:: YOUR GOAL ::
The material below includes pictures; leave them out and return only the lines between the line containing "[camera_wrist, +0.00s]" and the line containing "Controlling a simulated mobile", inclusive, word for word.

Recorded data
======
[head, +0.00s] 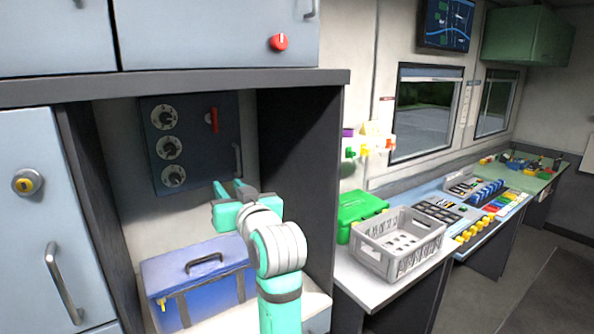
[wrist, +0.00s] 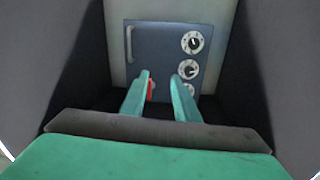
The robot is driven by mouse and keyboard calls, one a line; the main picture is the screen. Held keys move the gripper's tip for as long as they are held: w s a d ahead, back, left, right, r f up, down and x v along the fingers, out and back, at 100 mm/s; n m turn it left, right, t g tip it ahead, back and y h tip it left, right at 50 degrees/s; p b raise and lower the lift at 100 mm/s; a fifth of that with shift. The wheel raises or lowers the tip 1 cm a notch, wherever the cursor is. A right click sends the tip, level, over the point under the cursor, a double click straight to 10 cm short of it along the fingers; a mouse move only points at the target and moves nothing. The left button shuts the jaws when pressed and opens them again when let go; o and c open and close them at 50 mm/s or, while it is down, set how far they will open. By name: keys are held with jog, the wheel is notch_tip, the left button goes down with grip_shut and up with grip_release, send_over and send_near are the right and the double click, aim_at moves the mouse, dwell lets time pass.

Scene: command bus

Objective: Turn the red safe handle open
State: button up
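The dark blue safe (head: 200,152) is set in the recess, with a red handle (head: 213,119) at its upper right in the head view. In the wrist view the safe (wrist: 160,38) looks turned around, with its dials on the right. My gripper (head: 231,187) is open and empty in front of the safe, lower than the red handle in the head view. In the wrist view the fingers of my gripper (wrist: 161,77) point at the safe face. The red handle (wrist: 150,90) shows just inside the left finger, partly hidden by it; I see no contact.
Several dials (head: 168,148) and a grey pull bar (head: 237,160) are on the safe. A blue case (head: 195,275) stands below my gripper. Dark recess walls (head: 300,175) stand close on both sides. A red knob (head: 279,43) sits on the upper cabinet. A grey crate (head: 398,240) is outside, right.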

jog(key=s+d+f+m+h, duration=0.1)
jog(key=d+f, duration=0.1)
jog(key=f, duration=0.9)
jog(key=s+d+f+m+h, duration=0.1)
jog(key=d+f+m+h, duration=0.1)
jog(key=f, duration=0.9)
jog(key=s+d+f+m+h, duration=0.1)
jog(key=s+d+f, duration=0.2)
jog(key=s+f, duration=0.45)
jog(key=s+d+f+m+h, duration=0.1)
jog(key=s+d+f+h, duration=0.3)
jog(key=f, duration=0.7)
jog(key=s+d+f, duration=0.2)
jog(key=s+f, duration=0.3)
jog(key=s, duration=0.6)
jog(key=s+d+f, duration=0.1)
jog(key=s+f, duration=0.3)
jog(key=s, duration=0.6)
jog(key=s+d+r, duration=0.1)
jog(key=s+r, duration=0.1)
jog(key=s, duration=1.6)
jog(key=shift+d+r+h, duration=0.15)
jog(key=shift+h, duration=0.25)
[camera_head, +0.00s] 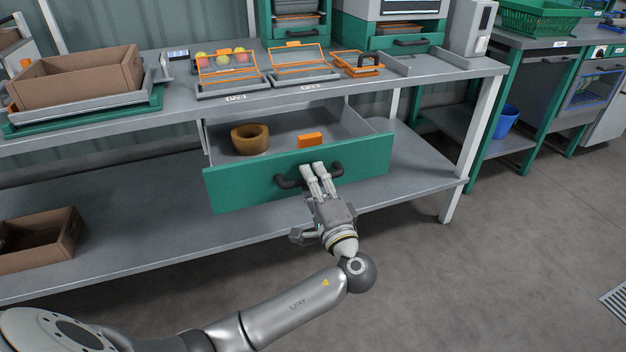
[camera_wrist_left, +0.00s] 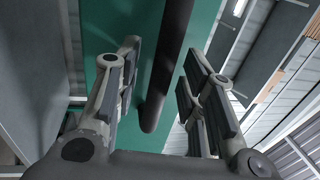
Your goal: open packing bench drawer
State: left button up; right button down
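The packing bench drawer (camera_head: 228,188) has a green front and stands pulled well out from under the bench top, its inside showing. Its dark bar handle (camera_head: 337,171) is on the front. My left gripper (camera_head: 314,169) is at the handle, with its fingertips over the bar's middle. In the left wrist view the handle (camera_wrist_left: 168,70) runs between the two fingers, which stand apart with gaps visible beside the bar. My left gripper (camera_wrist_left: 160,62) looks open around it. My right gripper is not in view.
A brown ring-shaped roll (camera_head: 250,139) and an orange box (camera_head: 310,140) lie in the drawer. The bench top (camera_head: 180,90) holds a cardboard box (camera_head: 80,80) and orange-rimmed trays. Another box (camera_head: 40,240) stands on the lower shelf (camera_head: 150,240). The floor at right is clear.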

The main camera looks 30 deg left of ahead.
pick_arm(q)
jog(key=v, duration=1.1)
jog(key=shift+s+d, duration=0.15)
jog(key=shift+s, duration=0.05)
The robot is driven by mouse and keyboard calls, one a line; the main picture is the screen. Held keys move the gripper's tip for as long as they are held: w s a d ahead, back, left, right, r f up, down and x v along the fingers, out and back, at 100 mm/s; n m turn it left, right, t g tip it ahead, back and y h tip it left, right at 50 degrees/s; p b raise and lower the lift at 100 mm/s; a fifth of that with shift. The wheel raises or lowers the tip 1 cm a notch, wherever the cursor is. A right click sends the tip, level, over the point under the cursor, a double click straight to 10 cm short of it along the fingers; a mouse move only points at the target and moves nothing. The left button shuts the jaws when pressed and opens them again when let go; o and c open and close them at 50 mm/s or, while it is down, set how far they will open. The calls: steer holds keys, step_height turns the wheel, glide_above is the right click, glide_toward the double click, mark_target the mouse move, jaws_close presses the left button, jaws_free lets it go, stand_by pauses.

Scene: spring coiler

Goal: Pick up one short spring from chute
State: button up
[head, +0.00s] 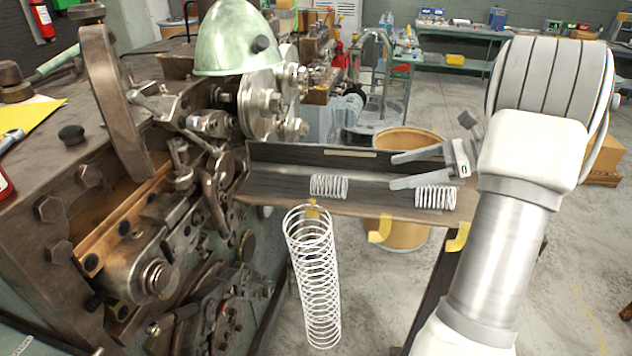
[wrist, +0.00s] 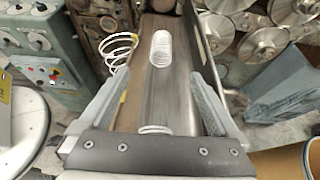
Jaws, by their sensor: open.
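The chute (head: 275,187) is a dark metal trough running right from the coiler. Two short white coil springs lie in it. One short spring (head: 329,187) lies mid-chute; it also shows in the wrist view (wrist: 161,48), beyond my fingertips. The other short spring (head: 435,197) lies near the chute's right end, below my gripper (head: 393,171). In the wrist view this nearer spring (wrist: 155,129) shows between the finger bases, partly hidden by the gripper body. My gripper is open and empty, its fingers (wrist: 155,75) spread across the chute and pointing toward the coiler.
A long white spring (head: 314,280) hangs at the chute's front edge. The coiler machine (head: 130,220) fills the left side, with a green domed cover (head: 235,40). A round bin (head: 405,236) stands behind the chute.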

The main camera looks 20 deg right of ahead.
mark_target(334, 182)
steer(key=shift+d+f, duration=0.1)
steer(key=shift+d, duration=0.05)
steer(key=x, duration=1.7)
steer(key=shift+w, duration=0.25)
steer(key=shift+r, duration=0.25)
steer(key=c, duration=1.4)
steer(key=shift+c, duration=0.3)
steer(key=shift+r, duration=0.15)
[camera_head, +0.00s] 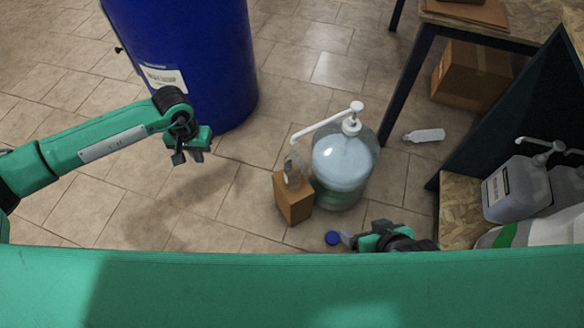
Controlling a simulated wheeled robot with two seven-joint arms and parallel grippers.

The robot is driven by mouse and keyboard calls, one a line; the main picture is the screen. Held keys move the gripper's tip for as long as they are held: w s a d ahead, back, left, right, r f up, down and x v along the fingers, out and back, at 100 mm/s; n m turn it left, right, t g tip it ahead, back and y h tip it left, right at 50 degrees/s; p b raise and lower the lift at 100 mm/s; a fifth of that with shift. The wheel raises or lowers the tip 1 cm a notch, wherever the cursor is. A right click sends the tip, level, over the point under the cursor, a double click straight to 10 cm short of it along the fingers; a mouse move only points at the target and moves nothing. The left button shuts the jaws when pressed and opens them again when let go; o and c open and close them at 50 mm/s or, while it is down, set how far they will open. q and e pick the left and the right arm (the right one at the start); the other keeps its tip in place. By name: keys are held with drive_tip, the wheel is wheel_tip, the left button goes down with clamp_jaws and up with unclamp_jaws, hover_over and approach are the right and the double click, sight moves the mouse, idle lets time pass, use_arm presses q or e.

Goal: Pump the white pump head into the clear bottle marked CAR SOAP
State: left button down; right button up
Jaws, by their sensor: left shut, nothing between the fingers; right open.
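The white pump head (354,107) sits on top of a large clear, round container (341,165) on the floor. Its long spout reaches left, with its tip above the small clear bottle (293,172). The bottle stands upright on a brown block (294,199) beside the container; its marking is too small to read. My left gripper (187,159) is shut and empty, in the air left of the bottle. My right gripper (350,240) is open, low in front of the container. My green body partly hides the right arm.
A blue drum (190,60) stands at back left. A white bottle (424,135) lies on the floor near a table leg. Grey canisters (515,190) stand at right. The tiled floor at left is clear.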

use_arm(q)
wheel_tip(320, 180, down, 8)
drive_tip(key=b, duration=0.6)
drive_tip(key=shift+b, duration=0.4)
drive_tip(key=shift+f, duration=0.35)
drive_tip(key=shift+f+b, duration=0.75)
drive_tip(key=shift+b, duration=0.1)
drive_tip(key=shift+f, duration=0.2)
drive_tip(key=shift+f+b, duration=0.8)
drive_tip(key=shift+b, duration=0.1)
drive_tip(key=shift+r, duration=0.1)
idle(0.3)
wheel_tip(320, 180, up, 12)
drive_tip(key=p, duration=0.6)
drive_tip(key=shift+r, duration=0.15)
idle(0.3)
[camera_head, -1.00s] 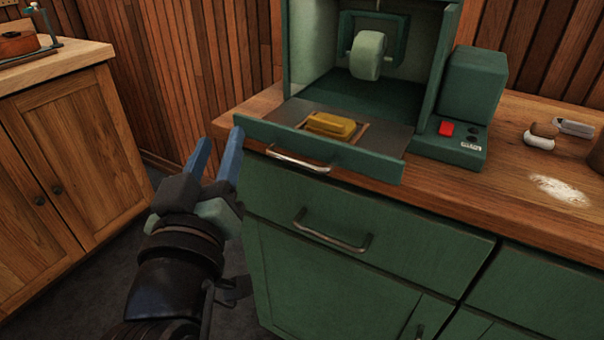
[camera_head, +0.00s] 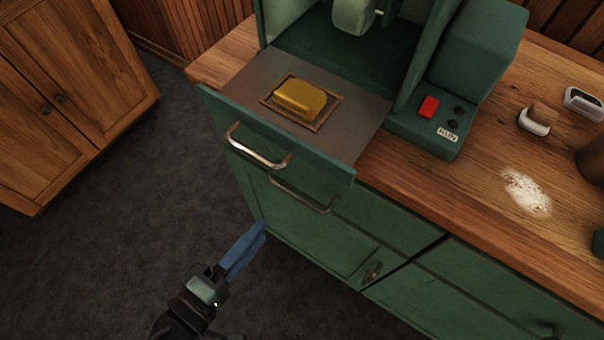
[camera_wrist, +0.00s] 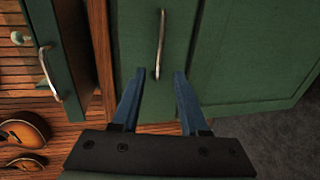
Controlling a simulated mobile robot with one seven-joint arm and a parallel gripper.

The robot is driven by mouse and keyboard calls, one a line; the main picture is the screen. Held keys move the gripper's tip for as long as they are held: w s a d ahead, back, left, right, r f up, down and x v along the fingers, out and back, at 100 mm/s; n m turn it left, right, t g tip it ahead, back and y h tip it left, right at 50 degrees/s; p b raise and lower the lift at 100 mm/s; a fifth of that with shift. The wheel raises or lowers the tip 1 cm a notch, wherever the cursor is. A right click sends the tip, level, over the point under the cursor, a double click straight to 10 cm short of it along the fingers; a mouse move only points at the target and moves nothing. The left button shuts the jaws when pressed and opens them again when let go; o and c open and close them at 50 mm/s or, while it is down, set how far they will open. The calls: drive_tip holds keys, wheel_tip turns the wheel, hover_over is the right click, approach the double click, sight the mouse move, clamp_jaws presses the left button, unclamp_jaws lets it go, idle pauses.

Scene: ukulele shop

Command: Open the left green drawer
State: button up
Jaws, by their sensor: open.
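The left green drawer (camera_head: 355,215) is shut in the cabinet under the wooden counter. Its metal bar handle (camera_head: 302,195) partly shows below the pulled-out tray in the head view. In the wrist view the drawer front (camera_wrist: 142,40) fills the upper middle, and its handle (camera_wrist: 161,45) lies ahead of and between my fingertips, apart from them. My gripper (camera_head: 256,236) is low in front of the cabinet, fingers toward it. The blue fingers overlap in the head view, but in the wrist view my gripper (camera_wrist: 157,76) is open and empty.
A tray (camera_head: 365,125) with its own handle (camera_head: 258,148) and a yellow block (camera_head: 299,99) juts out above the drawer. A green machine (camera_head: 465,70) stands on the counter (camera_head: 450,190). A wooden cabinet (camera_head: 75,90) is at left. The floor between is clear.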

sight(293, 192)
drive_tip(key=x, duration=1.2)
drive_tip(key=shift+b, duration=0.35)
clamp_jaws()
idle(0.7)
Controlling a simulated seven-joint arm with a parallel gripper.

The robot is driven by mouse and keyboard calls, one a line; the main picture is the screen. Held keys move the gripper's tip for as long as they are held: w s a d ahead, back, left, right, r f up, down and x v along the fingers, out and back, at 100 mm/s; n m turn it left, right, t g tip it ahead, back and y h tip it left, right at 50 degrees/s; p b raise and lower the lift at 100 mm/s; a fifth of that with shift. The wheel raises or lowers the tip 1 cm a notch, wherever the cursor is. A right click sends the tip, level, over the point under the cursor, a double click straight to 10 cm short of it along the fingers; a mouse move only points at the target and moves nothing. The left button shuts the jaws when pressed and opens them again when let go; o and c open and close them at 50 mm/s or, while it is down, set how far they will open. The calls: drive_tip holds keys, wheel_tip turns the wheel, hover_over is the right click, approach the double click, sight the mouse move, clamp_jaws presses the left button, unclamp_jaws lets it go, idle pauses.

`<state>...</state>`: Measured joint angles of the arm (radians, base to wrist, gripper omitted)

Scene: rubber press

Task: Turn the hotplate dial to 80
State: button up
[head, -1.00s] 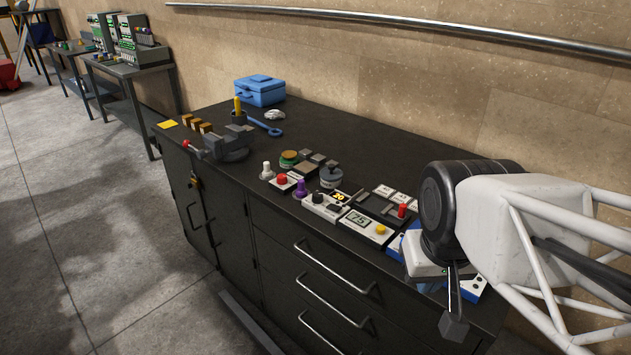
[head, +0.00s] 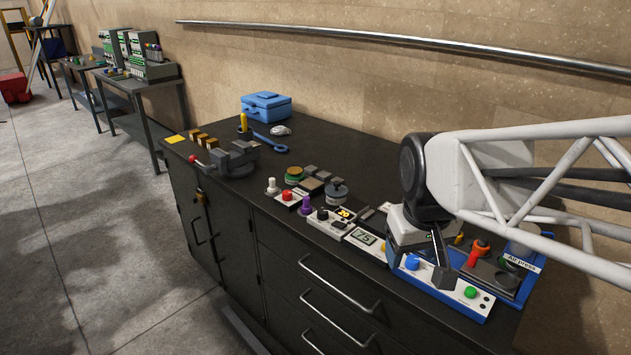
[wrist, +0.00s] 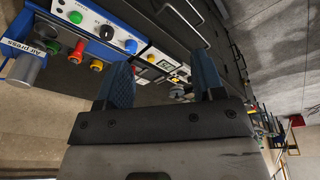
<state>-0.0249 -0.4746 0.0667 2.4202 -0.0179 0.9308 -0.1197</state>
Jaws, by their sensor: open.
======
:: RESPONSE TO THE EXERCISE ::
[camera_wrist, +0.00s] 
Controlling a simulated mobile robot with one seven-joint arm and a parallel gripper.

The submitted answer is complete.